▶ [Set exercise] Look through the lines of the material and count those containing "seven". Give that count alone.
★ ★ ★
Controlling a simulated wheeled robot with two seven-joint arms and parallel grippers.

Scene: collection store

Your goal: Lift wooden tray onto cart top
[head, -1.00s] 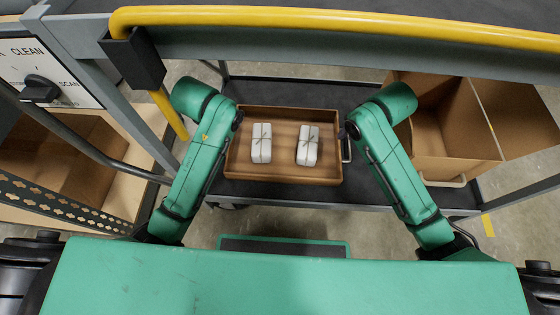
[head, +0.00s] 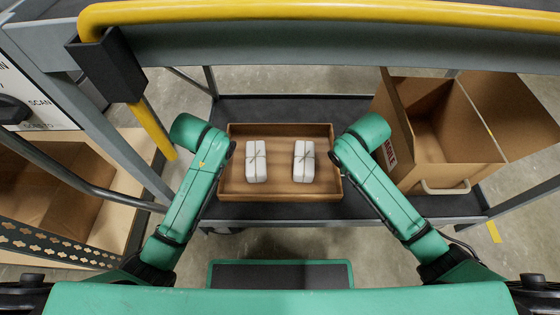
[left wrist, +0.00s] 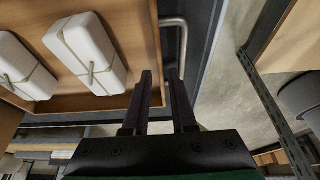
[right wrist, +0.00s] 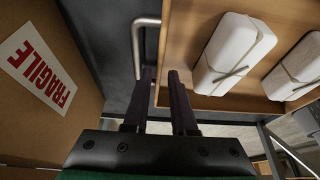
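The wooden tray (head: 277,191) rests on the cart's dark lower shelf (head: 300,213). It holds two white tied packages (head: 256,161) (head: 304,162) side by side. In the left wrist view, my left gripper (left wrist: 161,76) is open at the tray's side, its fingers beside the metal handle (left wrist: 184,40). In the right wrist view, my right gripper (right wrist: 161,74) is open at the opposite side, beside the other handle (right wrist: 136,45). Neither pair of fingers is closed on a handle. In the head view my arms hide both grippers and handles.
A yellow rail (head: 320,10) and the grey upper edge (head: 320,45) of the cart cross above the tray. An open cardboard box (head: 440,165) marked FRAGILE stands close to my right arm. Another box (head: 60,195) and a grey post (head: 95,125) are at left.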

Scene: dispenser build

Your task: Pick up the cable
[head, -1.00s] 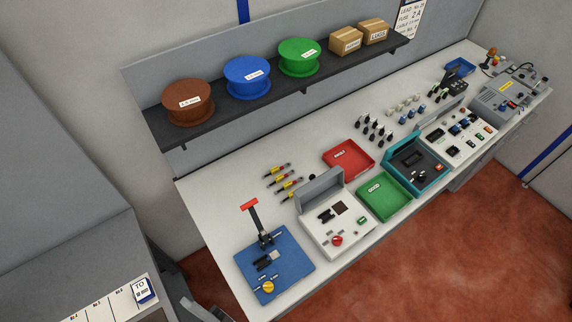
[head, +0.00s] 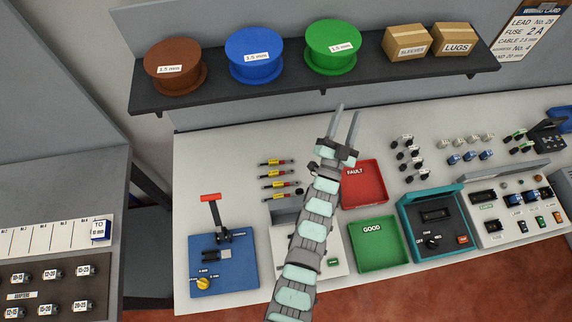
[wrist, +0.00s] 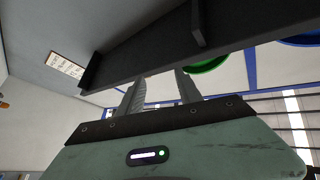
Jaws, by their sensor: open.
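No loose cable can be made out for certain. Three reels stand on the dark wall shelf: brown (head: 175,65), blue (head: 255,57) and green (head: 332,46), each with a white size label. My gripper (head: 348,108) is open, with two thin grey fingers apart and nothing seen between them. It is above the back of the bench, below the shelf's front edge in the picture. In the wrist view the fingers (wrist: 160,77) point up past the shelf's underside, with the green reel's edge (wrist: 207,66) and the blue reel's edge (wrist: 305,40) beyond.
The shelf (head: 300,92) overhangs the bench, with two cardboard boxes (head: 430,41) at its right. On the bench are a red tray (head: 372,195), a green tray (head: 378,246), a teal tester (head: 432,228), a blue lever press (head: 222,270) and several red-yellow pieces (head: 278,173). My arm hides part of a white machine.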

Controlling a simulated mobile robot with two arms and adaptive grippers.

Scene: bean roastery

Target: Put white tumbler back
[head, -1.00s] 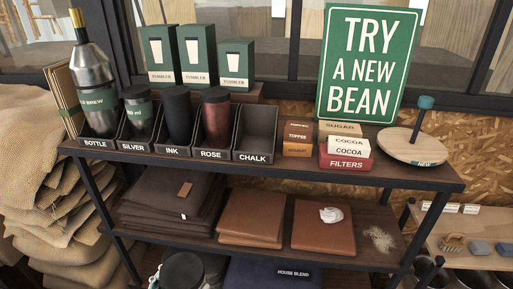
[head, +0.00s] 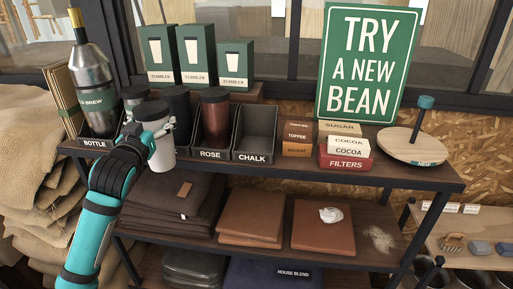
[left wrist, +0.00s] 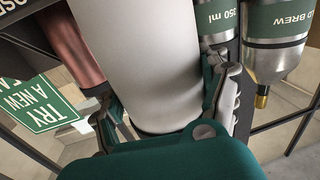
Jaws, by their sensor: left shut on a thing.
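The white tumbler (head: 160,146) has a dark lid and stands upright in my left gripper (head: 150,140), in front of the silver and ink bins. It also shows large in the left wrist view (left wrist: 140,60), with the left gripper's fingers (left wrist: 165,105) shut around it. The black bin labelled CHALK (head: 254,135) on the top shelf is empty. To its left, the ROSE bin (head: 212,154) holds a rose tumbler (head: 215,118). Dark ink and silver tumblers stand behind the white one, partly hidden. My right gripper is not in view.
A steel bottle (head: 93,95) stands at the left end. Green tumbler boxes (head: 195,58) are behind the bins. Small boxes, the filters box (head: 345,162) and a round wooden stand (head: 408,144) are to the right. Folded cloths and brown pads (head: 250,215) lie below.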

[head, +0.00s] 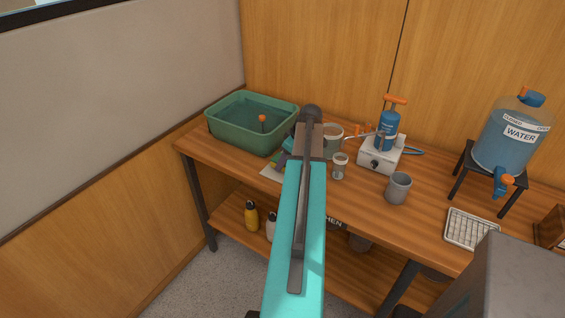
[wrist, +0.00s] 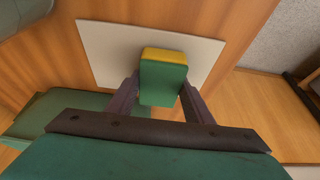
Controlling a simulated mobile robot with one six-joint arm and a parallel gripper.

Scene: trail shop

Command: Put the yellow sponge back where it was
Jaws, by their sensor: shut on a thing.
★ ★ ★
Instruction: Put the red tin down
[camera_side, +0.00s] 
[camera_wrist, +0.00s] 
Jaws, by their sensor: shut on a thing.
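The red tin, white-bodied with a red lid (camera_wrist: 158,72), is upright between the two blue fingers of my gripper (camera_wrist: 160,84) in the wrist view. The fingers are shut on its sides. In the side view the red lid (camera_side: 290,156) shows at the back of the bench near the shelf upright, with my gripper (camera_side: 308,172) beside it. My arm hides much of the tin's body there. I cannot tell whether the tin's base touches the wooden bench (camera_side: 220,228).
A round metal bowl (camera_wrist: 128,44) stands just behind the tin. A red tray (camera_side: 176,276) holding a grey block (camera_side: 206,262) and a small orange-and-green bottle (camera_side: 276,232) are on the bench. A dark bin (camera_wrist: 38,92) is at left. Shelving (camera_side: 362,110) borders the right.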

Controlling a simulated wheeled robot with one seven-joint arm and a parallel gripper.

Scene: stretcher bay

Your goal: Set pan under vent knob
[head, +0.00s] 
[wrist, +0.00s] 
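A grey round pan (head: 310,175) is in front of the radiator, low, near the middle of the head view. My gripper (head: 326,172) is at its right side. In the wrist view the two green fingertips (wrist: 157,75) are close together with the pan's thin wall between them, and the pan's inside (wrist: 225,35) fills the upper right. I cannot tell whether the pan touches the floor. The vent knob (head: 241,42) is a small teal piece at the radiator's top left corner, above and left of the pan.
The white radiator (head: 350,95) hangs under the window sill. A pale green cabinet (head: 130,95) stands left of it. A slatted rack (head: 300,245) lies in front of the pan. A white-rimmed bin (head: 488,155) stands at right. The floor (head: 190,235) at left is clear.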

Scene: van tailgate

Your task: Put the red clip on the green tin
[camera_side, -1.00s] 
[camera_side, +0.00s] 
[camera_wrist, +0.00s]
★ ★ ★
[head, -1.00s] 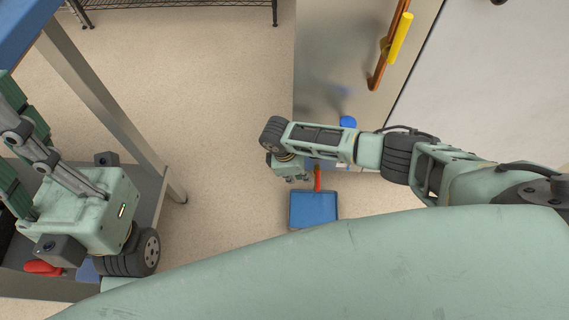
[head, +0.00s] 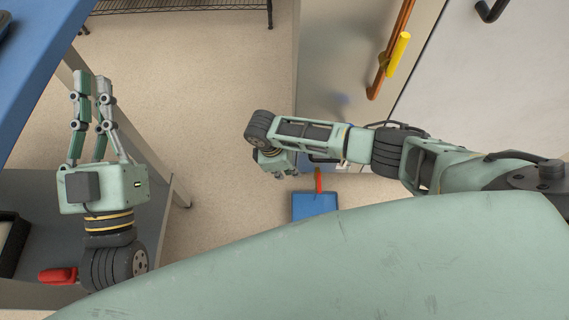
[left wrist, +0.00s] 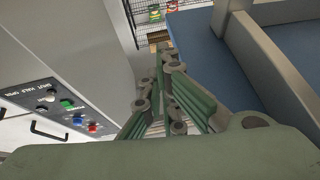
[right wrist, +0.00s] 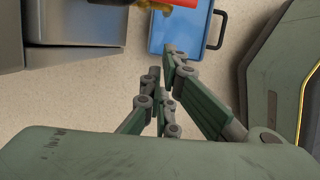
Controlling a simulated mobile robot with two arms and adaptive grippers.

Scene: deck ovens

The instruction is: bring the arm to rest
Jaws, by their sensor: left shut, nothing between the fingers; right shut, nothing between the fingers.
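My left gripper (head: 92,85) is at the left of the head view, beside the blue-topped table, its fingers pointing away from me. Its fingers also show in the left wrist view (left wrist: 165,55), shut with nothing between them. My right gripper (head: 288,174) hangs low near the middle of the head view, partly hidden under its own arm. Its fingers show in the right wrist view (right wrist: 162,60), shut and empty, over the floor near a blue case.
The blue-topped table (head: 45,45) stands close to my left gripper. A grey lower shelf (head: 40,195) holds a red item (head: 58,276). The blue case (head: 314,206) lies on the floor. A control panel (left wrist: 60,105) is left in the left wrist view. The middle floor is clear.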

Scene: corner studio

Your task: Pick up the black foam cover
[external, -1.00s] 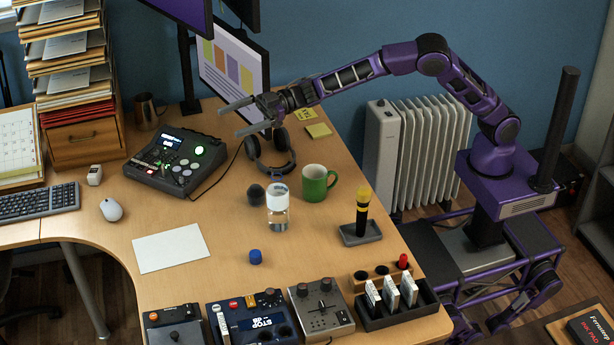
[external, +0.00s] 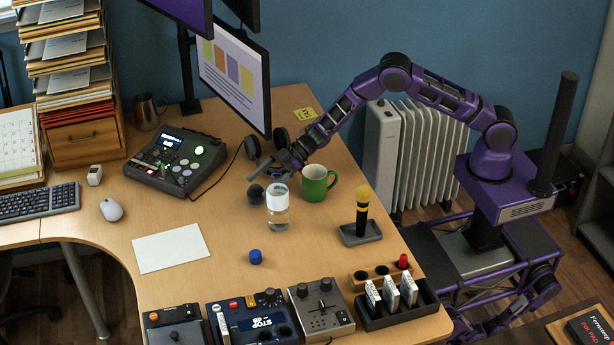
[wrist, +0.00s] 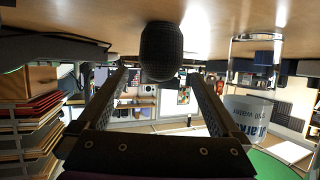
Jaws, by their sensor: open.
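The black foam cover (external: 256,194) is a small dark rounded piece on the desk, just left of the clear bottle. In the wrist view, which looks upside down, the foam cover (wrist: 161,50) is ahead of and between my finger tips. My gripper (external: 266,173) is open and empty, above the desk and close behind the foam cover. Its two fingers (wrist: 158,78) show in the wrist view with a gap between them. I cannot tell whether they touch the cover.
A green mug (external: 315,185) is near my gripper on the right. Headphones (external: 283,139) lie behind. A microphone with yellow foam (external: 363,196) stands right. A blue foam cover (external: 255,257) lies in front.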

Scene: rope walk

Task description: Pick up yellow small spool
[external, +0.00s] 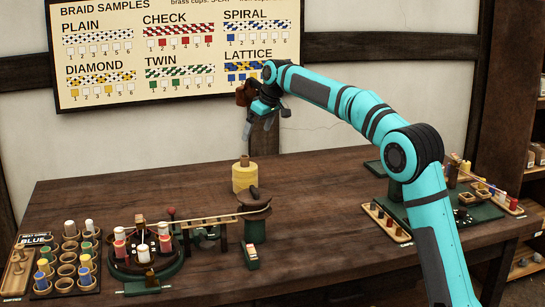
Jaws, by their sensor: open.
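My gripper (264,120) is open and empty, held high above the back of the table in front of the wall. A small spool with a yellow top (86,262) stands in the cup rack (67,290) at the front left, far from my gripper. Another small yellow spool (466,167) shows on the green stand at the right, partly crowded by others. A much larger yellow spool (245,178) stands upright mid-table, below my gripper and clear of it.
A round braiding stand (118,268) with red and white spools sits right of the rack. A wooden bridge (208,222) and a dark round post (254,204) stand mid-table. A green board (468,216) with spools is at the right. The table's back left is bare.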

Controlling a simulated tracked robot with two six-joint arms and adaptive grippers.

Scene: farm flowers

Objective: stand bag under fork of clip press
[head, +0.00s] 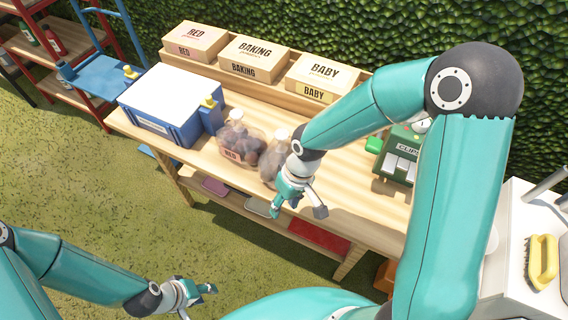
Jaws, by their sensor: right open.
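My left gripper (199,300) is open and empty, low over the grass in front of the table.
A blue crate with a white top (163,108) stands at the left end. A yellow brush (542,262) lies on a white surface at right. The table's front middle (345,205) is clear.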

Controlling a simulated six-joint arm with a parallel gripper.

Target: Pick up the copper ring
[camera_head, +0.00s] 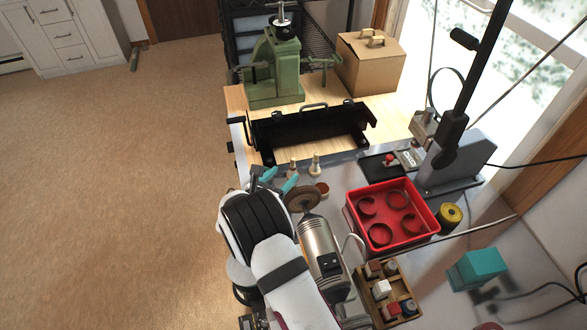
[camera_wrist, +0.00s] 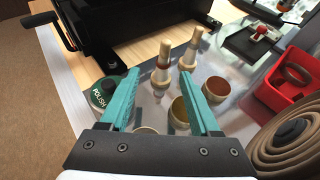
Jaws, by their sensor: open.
★ ★ ★
▶ [Output of the task] 2